**Entries supplied**
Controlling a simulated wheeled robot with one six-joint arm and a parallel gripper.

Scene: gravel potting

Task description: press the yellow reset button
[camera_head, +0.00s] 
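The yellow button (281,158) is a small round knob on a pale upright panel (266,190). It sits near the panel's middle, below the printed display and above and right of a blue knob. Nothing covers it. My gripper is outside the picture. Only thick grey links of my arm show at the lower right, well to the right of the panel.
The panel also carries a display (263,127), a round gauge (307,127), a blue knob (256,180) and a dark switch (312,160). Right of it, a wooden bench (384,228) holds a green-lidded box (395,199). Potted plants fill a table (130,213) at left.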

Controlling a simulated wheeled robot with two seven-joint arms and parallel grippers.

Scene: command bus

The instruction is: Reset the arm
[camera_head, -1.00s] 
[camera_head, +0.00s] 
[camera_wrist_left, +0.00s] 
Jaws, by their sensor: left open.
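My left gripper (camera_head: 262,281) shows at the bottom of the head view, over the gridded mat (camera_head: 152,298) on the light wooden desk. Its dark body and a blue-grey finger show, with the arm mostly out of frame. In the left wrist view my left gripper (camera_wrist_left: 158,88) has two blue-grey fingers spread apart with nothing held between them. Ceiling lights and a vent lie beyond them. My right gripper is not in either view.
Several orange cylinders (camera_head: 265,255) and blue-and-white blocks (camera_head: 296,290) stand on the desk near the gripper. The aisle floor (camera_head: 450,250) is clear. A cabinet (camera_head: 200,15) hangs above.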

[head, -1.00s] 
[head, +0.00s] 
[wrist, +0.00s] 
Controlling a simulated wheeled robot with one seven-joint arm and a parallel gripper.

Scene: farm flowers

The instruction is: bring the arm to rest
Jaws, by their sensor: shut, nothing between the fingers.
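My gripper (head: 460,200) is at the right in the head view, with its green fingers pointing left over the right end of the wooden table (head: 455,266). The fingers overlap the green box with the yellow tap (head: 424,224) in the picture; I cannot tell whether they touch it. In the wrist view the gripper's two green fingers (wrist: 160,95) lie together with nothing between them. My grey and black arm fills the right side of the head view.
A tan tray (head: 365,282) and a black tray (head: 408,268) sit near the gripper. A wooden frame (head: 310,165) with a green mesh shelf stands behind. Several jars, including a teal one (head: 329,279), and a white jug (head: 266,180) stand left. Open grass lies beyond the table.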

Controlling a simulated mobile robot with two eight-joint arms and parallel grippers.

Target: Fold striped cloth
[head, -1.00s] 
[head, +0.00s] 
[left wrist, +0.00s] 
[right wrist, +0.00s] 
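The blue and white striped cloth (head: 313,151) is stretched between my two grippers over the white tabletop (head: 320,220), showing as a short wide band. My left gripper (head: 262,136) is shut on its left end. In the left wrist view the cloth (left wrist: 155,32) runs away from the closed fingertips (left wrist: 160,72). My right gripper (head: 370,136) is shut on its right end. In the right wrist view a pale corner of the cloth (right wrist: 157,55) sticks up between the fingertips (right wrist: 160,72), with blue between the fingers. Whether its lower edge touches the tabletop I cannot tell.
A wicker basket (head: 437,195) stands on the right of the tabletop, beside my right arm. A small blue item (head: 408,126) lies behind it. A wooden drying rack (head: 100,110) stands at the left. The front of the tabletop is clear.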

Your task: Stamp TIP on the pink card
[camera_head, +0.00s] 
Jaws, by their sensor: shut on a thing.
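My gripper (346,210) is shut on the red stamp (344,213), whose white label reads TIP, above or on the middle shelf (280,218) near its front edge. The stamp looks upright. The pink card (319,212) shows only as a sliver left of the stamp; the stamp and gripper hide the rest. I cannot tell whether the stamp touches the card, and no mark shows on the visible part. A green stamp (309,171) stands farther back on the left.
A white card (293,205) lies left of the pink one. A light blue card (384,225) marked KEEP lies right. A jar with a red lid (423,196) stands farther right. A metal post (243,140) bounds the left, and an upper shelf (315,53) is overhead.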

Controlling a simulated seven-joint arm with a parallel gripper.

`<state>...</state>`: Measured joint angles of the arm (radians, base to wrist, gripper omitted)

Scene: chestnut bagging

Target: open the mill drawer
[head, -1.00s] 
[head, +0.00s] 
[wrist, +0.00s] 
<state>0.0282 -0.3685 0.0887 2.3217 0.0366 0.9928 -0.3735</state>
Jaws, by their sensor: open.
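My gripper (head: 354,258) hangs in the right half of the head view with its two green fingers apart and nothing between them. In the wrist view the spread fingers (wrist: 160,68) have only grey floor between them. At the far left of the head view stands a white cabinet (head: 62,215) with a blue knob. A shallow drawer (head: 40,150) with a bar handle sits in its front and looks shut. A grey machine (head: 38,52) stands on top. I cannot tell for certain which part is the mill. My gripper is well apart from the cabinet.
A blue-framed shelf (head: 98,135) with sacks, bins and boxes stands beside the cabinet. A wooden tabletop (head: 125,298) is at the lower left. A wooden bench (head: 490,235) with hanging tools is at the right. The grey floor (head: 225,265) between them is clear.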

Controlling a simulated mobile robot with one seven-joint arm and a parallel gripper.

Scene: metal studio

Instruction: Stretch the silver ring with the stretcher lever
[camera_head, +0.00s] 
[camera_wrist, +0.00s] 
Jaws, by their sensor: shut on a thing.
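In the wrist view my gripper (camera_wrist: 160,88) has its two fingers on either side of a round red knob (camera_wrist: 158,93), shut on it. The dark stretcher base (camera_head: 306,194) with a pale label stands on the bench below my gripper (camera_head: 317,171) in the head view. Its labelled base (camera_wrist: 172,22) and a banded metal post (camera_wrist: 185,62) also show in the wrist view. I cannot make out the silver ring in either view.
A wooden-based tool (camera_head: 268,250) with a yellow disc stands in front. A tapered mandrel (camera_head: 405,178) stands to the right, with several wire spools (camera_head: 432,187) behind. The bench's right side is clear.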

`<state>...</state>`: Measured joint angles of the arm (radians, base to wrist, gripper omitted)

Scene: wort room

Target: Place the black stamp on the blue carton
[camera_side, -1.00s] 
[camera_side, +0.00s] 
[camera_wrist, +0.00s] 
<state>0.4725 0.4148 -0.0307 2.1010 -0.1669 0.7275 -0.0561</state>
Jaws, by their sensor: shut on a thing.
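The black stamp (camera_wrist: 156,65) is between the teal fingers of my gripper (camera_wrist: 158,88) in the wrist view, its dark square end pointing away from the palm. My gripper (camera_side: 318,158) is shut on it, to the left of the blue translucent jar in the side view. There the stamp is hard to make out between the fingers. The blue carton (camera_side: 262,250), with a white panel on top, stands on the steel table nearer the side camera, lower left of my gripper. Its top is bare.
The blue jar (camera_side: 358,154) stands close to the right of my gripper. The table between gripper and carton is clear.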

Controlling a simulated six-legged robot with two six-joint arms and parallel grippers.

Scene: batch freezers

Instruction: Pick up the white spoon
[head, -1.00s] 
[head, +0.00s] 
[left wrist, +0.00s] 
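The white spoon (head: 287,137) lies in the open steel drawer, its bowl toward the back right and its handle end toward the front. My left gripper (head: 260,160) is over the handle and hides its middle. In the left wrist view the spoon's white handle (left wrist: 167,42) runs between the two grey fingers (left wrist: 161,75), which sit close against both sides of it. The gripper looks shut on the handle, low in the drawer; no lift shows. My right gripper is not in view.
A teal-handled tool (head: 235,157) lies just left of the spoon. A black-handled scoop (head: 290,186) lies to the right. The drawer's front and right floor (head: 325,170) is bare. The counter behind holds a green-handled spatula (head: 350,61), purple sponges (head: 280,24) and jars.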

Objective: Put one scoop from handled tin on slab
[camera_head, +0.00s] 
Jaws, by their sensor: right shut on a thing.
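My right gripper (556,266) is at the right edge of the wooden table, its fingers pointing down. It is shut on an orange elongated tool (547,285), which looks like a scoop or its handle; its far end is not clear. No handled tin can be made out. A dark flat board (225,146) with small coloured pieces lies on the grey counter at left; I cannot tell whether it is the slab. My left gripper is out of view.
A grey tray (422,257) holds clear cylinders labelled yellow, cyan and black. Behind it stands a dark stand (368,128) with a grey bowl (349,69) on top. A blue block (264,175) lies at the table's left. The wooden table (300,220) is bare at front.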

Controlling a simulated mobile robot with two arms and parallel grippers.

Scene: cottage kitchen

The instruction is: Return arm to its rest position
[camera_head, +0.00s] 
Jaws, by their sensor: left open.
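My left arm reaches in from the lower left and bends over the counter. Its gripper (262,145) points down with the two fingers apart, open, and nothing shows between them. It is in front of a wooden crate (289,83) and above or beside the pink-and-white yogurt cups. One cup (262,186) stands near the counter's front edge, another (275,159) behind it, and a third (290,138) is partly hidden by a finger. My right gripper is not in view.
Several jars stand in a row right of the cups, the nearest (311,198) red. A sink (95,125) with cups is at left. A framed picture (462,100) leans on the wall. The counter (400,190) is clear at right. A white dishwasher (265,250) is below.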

**What you are asked to do**
Give back exactly the material above from its opening line to the line bearing "Task description: press".

**Output for this exercise**
Controlling a simulated wheeled robot with one six-joint arm and a parallel gripper.

Scene: gravel potting

Task description: press the yellow reset button

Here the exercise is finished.